SUPPLIED DATA:
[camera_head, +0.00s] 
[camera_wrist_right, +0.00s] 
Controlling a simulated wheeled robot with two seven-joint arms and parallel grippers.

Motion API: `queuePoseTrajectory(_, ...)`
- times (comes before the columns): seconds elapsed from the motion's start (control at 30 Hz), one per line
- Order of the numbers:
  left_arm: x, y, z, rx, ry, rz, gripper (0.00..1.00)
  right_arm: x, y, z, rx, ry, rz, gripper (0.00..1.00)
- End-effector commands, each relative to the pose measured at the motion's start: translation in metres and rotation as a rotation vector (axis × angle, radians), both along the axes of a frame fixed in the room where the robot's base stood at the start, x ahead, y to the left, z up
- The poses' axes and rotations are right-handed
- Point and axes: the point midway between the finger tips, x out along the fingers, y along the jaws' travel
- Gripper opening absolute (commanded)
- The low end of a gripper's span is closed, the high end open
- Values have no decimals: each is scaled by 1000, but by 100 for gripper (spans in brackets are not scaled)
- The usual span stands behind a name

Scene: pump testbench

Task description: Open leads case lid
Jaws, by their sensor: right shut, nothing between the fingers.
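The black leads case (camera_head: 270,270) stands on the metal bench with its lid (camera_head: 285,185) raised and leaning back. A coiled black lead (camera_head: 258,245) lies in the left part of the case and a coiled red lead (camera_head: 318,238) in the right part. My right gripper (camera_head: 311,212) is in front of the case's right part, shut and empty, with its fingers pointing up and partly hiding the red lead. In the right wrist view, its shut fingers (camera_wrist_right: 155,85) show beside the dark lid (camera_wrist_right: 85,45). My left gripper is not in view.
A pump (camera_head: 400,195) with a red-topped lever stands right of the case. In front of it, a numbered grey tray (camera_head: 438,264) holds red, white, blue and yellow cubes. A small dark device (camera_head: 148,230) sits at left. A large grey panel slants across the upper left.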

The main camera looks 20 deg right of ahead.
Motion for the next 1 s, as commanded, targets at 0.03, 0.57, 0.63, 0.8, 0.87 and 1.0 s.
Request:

WHAT TO DO:
Exactly as they stand, set down the lines from the top of the data through the line with "- The low end".

RESPONSE:
[camera_head, +0.00s] 
[camera_wrist_right, +0.00s] 
Controlling a simulated wheeled robot with two seven-joint arms and parallel grippers.

Motion API: `queuePoseTrajectory(_, ...)`
- times (comes before the columns): seconds elapsed from the motion's start (control at 30 Hz), one per line
- Order of the numbers:
  left_arm: x, y, z, rx, ry, rz, gripper (0.00..1.00)
  right_arm: x, y, z, rx, ry, rz, gripper (0.00..1.00)
- End-effector commands, each relative to the pose measured at the motion's start: translation in metres and rotation as a rotation vector (axis × angle, radians), both along the axes of a frame fixed in the room where the robot's base stood at the start, x ahead, y to the left, z up
- The poses' axes and rotations are right-handed
- Point and axes: the point midway between the finger tips, x out along the fingers, y along the jaws' travel
- Gripper opening absolute (commanded)
- The low end of a gripper's span is closed, the high end open

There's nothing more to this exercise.